STATED GOAL: Pictures stay out of the copy; restate everything else in the material exactly.

DATA LINES:
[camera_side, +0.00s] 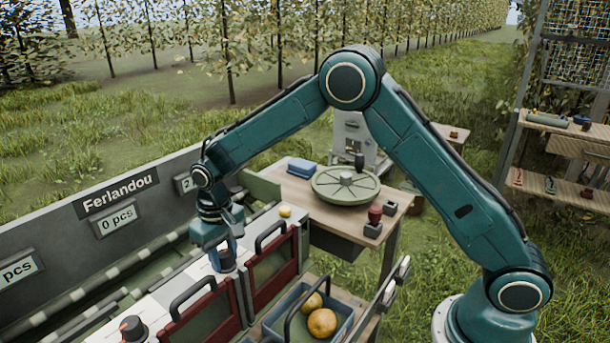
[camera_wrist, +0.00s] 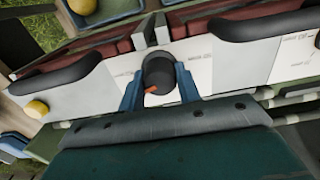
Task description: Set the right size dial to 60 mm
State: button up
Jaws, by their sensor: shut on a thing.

RESULT OF THIS TASK:
[camera_side, +0.00s] 
[camera_wrist, +0.00s] 
Task description: Set the right size dial to 60 mm
State: button up
Jaws, by their sensor: shut on a thing.

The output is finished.